"Build an audience. Foster a community. Launch a product."
It’s the playbook everyone in web3 seems to know by heart. And on paper, it makes sense. Distribution first, trust and vibes second, product last. Greg Isenberg’s ACP framework—short for Audience, Community, Product—has become gospel for founders, creators, and meme accounts pivoting to protocol builders.
But if you’ve spent more than five minutes in crypto, you know how this story usually ends. What starts as a community-led growth movement turns into a slow rug pull. The audience gets farmed for attention. The community gets airdropped into irrelevance. The product? Still in beta, but now with a governance token.
So the question is: does ACP actually work or is it just another pitch deck fantasy?
The Framework We Want to Believe In
Let’s give it credit. The idea behind ACP is solid.
Start by building an audience—people who vibe with your vision. Then give them a place to gather, share ideas, and build momentum. Finally, once you’ve earned trust and attention, launch the product they’ve been waiting for. You’ve got built-in distribution, immediate feedback loops, and a launchpad powered by users, not paid ads.
It’s web3’s dream of bottoms-up everything. No VCs gatekeeping innovation. No reliance on Web2 platforms. Just a direct connection between builder and believer.
In theory, it’s a beautiful vision for building the better world we know is possible. In practice? It’s usually just a farm.
Where It Falls Apart
Crypto turns ACP into an extraction engine.
You build an audience, but you do it with shallow content—engagement farming, endless hype, reposted charts. That “community” isn’t here for your mission. They’re here for alpha, giveaways, or a shot at the next airdrop.
You spin up a community channel, but it’s a Discord graveyard by the end of the month. Nobody talks because nobody has anything to say. You never gave them a reason to care beyond token price and launch date.
Then you drop the product. It’s half-baked, forked, or irrelevant to the people you supposedly built it for. But hey, at least it has a token.
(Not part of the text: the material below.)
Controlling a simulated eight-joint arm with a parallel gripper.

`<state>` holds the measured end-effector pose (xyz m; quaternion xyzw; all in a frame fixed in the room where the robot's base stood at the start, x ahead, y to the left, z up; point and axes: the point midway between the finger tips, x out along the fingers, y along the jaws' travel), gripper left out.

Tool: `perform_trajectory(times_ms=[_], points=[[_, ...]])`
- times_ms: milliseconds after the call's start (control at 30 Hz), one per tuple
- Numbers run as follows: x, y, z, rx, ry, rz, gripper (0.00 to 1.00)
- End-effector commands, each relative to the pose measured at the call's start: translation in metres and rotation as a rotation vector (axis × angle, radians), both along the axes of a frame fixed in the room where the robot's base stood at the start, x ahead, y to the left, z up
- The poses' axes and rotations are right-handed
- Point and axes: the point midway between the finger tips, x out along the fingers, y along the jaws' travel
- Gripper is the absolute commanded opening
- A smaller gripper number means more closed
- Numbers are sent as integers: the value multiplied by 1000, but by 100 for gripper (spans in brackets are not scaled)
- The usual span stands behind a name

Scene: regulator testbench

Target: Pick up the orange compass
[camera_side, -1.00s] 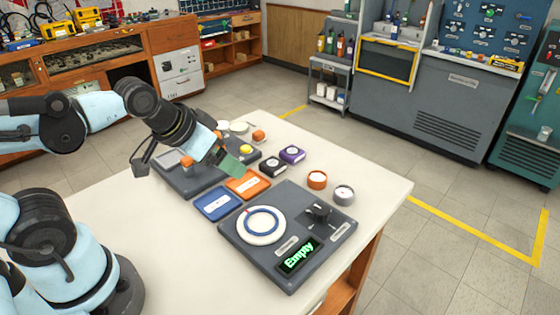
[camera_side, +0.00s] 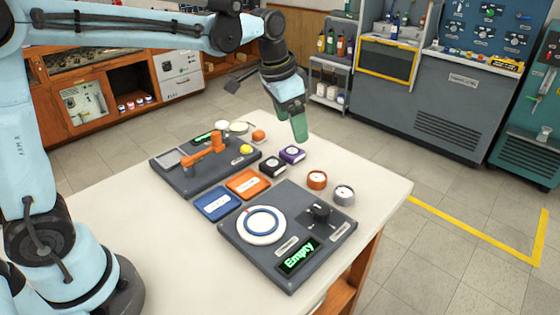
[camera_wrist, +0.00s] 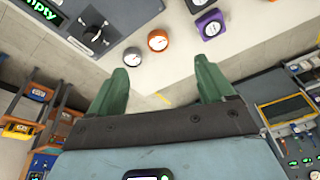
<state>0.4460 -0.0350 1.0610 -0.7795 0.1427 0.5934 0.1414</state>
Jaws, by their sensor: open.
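The orange compass (camera_side: 317,179) is a small round orange case with a pale dial, lying on the white table near its right edge. It also shows in the wrist view (camera_wrist: 157,40), a little beyond and between the fingertips. A grey one of like shape (camera_side: 344,194) lies beside it. My gripper (camera_side: 299,128) has green fingers and is above the table's far right edge, up and behind the compass. In the wrist view, the fingers (camera_wrist: 167,62) are spread apart with nothing between them.
A dark board with a white dial and a green "Empty" display (camera_side: 298,255) lies in front of the compass. Purple (camera_side: 291,154) and black (camera_side: 273,166) boxes lie behind it. Orange (camera_side: 248,184) and blue (camera_side: 216,204) trays are left.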

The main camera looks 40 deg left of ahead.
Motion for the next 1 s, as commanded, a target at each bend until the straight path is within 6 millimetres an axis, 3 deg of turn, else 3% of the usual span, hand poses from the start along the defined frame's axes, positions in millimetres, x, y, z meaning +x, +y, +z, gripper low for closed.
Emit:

Maybe we can get some PR to pump the price and get our community back.
This isn’t ACP. It’s ARP: Audience, Rug, Price action.
The Real Problem: Everyone Wants Distribution, Nobody Wants to Do the Work
ACP fails when it’s used as a content calendar, not a commitment. Most teams think they’re executing the ACP playbook. What they’re really doing is dressing it up and hoping they can make a quick exit.
The audience becomes a follower count. Community becomes a server. Product becomes a landing page with a “launch soon” banner and a docs link to tokenomics charts.
There’s no real feedback. No obsession with the user. No willingness to sit in the discomfort of slow, silent building. Just the fantasy that if you post enough memes and spin up enough Spaces, PMF will magically arrive.
It won’t.
How to Actually Make It Work
ACP isn’t dead. But if you want it to mean anything, you have to stop treating it like a shortcut. You have to dig deeper.
Start with the audience as a thesis. Don’t chase vanity metrics on X, share ideas. What do you believe about where the space is going? What are you building toward, even if the product doesn’t exist yet? Signal your lens, not just your link.
Build community around commitment. Give people real ways to contribute. Let them test things, propose ideas, write docs, host calls. Make it real. Otherwise, they’ll bounce the second they get what they came for.
Ship products that prove it. Don’t rush to tokenize your MVP. Don’t airdrop the prototype. Use the thing. Show the impact. Get user feedback. Then let the product earn the token, not the other way around.
Look around. The projects that are still standing didn’t just follow ACP. They lived it. Uniswap, Aave, Lido—they all have different plays, same pattern: deep conviction, engaged contributors, and products that didn’t rush to tokenize before they could deliver.
What’s Left After the Hype?
Most crypto projects will fail because they don’t want to do the boring parts. They want the vibe, not the work. But that’s also why this moment is such a cheat code for those who are willing to go deeper.
If you can build something people actually want, and you can keep them around long enough to shape it with you, you’ll be ten steps ahead of the next tokenized attention trap.
ACP works. But only when you treat it like a practice, not a pitch deck.